• Request
Show only lines that include "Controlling".

[Robot episode rows]
━━━━━━━━━━

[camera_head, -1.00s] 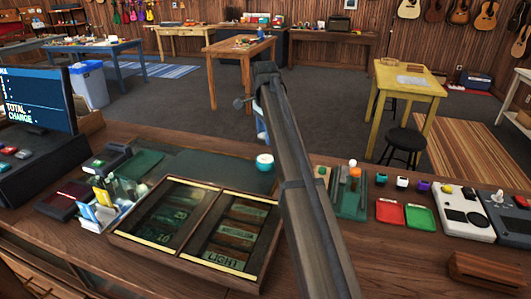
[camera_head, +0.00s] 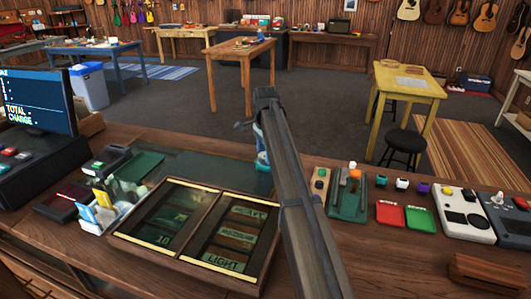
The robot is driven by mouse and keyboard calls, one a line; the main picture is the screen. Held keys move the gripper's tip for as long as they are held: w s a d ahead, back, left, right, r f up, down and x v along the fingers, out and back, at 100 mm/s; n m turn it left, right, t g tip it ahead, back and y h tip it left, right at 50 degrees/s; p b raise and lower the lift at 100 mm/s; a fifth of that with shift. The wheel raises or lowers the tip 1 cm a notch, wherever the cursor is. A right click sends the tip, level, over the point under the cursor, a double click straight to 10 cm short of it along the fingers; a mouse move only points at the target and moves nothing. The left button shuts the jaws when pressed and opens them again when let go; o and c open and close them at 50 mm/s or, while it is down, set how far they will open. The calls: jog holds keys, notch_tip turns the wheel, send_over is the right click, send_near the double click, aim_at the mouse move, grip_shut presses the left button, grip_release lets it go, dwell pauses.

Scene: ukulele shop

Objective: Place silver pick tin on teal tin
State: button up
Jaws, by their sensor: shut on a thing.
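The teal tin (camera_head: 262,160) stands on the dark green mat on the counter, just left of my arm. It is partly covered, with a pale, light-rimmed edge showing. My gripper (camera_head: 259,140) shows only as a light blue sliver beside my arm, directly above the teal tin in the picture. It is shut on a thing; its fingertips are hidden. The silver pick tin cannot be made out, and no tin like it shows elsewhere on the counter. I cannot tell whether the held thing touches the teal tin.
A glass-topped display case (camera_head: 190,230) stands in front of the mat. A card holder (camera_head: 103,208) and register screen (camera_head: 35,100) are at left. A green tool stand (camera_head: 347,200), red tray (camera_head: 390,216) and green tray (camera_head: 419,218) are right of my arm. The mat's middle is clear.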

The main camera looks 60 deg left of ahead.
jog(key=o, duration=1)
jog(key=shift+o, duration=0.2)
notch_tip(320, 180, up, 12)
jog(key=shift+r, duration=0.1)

━━━━━━━━━━

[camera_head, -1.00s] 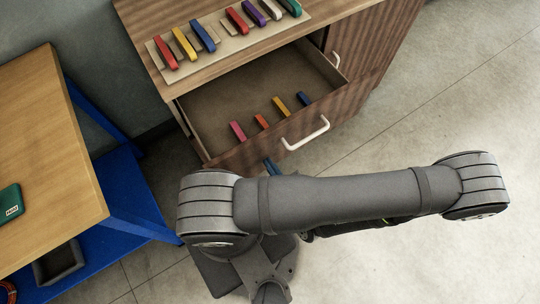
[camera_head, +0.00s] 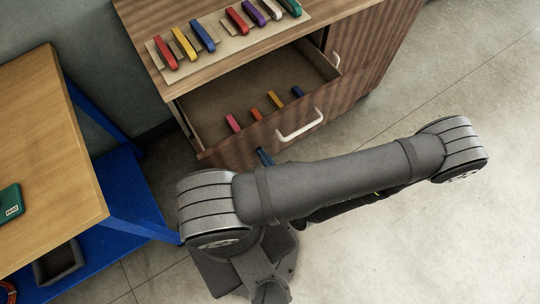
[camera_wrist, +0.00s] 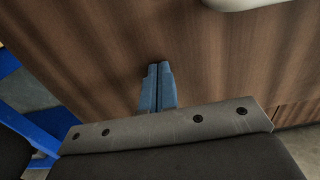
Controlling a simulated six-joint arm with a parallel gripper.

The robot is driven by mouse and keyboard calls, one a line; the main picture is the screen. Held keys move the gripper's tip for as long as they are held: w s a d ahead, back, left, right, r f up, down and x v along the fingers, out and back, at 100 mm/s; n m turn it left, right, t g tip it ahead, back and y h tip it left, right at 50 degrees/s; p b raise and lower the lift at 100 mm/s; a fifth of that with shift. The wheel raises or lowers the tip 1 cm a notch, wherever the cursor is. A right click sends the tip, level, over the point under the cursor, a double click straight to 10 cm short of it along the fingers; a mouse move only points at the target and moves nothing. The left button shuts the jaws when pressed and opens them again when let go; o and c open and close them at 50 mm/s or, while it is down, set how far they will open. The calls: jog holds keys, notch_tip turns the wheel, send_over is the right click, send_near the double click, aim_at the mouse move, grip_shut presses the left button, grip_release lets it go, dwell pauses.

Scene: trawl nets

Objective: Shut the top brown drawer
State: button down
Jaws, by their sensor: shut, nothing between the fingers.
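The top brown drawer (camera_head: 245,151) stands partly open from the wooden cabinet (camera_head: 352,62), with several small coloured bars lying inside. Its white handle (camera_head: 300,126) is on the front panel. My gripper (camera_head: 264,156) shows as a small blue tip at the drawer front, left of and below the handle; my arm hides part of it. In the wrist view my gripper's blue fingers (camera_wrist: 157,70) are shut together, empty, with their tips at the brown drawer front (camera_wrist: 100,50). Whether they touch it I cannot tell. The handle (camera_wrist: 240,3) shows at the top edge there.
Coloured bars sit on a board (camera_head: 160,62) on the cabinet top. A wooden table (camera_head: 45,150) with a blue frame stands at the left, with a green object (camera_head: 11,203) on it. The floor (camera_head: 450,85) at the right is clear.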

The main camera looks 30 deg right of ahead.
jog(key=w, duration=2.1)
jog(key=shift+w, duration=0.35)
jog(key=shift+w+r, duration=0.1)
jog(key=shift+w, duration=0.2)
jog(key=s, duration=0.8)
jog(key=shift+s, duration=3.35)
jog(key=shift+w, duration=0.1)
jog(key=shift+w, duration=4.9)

━━━━━━━━━━

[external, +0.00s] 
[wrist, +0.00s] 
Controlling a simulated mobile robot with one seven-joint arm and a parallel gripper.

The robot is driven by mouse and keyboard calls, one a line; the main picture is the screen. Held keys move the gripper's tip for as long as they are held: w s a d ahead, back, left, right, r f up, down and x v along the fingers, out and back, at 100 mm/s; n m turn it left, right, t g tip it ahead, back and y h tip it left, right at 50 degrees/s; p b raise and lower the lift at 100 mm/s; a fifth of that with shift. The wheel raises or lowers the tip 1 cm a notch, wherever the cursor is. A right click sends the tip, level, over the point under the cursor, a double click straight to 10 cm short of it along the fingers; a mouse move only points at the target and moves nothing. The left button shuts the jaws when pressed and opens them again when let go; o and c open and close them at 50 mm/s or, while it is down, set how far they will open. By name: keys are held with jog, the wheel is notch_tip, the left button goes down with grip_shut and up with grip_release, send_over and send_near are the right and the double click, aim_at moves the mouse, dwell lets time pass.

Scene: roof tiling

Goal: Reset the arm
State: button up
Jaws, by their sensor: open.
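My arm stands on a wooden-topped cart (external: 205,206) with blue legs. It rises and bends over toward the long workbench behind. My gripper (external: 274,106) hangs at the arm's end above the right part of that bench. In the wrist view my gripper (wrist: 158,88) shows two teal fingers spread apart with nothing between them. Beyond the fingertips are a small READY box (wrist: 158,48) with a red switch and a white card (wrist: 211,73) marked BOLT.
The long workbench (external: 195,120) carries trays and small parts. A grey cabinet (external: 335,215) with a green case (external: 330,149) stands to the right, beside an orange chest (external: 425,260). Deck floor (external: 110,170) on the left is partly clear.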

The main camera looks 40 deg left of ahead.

━━━━━━━━━━

• Written response
Controlling a simulated six-joint arm with a parallel gripper.
Controlling a simulated mobile robot with one seven-joint arm and a parallel gripper.

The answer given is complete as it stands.